Cette interprétation ne peut que retenir l’attention du processualiste, car elle semble indiquer que les décisions étrangères n’ont autorité de la chose jugée en France que si elles sont revêtues de l’exéquatur. De ce point de vue, elle s’écarterait alors de la jurisprudence de la Cour de cassation française qui invite les juges du fond, lorsqu’est invoquée devant eux l’autorité de la chose jugée d’une décision étrangère, à vérifier simplement « sa régularité internationale »[9].

C’est d’ailleurs dans ce sens qu’abondent les dispositions de l’Accord de coopération en matière de justice entre le gouvernement de la République française et le gouvernement de la République du Dahomey[10] du 27 février 1975[11]. Quoi qu’il en soit, l’arrêt autorise à penser que le moyen tiré de la violation de l’autorité de la chose jugée attachée aux décisions béninoises et burkinabés, aurait pu prospérer si la République du Bénin avait sollicité au préalable une décision d’exéquatur.

En somme, l’on retiendra que l’examen de la demande d’exéquatur d’une sentence arbitrale se fait uniquement en référence au droit interne du juge du lieu de l’exécution.
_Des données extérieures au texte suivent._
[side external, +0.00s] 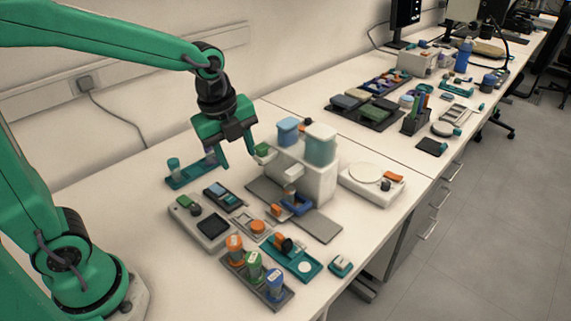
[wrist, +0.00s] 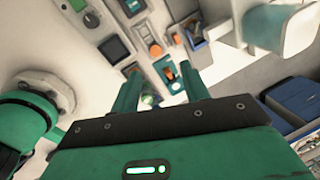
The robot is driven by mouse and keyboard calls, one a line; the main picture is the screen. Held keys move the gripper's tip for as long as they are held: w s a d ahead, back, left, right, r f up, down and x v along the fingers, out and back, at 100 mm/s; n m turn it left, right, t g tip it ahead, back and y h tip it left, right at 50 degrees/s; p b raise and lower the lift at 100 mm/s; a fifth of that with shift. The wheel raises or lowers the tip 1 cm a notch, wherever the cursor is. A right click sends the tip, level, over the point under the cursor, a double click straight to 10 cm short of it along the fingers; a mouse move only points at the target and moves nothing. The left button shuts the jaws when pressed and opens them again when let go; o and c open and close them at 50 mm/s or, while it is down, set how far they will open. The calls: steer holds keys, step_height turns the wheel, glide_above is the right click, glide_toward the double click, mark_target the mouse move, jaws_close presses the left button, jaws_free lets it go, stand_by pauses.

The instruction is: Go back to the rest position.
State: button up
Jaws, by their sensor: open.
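My gripper (side external: 236,160) is green with a dark wrist and hangs in the air at the end of my arm, left of the white instrument. Its two fingers are spread apart with nothing between them. In the wrist view the open fingers (wrist: 163,98) point down toward the bench, with small items below. A teal rack (side external: 190,176) with upright vials stands on the bench just left of the gripper.
A grey device (side external: 203,223) and a tray of orange, green and blue capped jars (side external: 257,272) stand toward the front. A white round-topped scale (side external: 370,184) stands at the right. Dark trays (side external: 366,110) lie farther back. The bench's left front (side external: 180,285) is clear.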

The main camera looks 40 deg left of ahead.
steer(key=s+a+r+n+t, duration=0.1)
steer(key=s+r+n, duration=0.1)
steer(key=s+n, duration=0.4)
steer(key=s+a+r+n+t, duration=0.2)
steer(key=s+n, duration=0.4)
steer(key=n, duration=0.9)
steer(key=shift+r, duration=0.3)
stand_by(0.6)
Les décisions rendues par les juridictions étrangères, relativement au même litige, ne s’imposent pas au juge de l’exéquatur.

 



[1] Le TPI a statué en matière administrative.
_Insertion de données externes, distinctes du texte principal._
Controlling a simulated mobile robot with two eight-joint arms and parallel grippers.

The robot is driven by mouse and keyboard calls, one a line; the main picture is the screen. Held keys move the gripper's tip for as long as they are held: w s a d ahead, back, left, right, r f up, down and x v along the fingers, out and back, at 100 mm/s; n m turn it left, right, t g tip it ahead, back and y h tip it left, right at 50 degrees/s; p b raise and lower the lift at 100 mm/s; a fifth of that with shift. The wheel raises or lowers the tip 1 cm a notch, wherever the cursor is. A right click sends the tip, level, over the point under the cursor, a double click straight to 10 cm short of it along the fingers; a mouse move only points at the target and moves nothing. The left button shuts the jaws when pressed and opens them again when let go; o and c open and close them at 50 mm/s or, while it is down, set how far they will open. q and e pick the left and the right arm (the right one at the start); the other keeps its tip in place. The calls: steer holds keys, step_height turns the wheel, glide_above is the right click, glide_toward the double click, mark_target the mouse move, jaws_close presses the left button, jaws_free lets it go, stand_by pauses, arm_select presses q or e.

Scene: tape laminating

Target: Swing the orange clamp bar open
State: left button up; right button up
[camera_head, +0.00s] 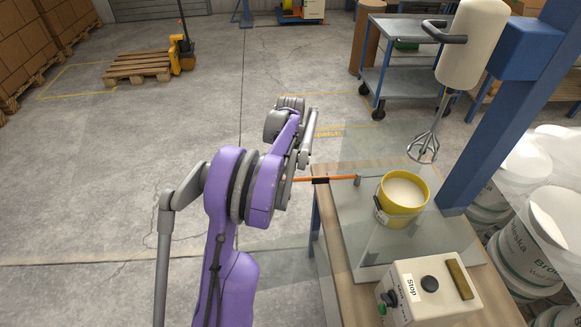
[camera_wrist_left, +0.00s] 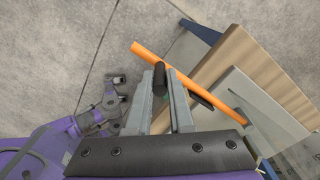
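The orange clamp bar (camera_head: 342,178) sticks out past the left edge of the worktable, a black piece on it at that edge. In the left wrist view the bar (camera_wrist_left: 225,108) runs from upper left to lower right, with a black knob (camera_wrist_left: 159,76) near its free end. My left gripper's two grey fingers (camera_wrist_left: 163,88) reach the bar, one each side of the knob; contact is unclear. In the head view my purple arm hides these fingers. My right gripper (camera_wrist_left: 118,88) shows at the left of the wrist view, fingertips apart and empty; the head view does not show it.
On the wooden table (camera_head: 330,213) stand clear panels, a yellow bucket (camera_head: 381,214) of white material and a control box (camera_head: 433,292) marked Stop. A mixer whisk (camera_head: 424,146) hangs above the bucket. White buckets (camera_head: 521,250) stand at right.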

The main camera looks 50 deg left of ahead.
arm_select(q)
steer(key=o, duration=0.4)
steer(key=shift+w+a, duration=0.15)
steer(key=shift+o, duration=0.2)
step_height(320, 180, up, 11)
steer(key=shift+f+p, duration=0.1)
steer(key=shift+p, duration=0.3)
[2] CCJA, 3e ch., 27 février 2020, n° 068/2020 ; LEDAF.2000.4, note R. AKONO ADAM.

[3] Il s’agit des arrêts de la CCJA et de la cour d’appel de Ouagadougou.

[4] Il s’agit du jugement du TPI de Cotonou et de l’arrêt de la cour d’appel de Cotonou.

[5] La Haute juridiction de l’OHADA considère l’autorité de la chose jugée comme un principe fondamental participant de l’ordre public international (CCJA, ass. plén., 31 janvier 2011, n° 03/2011). En ramenant cette solution à l’affaire qui nous occupe, on peut déduire qu’une fois le TPI de Cotonou avait annulé le contrat, le tribunal arbitral ne pouvait plus statuer sur la même cause sans violer l’autorité de la chose jugée.

[6] E. GAILLARD, « Souveraineté et autonomie : réflexions sur les représentations de l’arbitrage international », Journal de droit international, Clunet, 2007, p. 1163 et s.

[7] CCJA, 1re ch., 22 octobre 2020, n° 312/2020 ; CCJA, 3e ch., 27 février 2020, n° 064/20 ; CCJA, 3e ch., 28 mai 2020, n° 200/2020.

[8] W. BEN HAMIDA, L’arbitrage transnational unilatéral- Réflexions sur une procédure réservée à l’initiative d’une personne privée contre une personne publique, thèse de doctorat, Université Panthéon-Assas (Paris-II), 2003, p. 18. Dans le même sens, v. O. DIALLO, Le consentement des parties à l’arbitrage international, Paris, PUF, 2010, p. 190.

[9] Cass. civ. 1re, 21 septembre 2016, n° 14-29.340.

[10] Le Dahomey est l’ancien nom de la République du Bénin.

[11] V. les articles 44 et s.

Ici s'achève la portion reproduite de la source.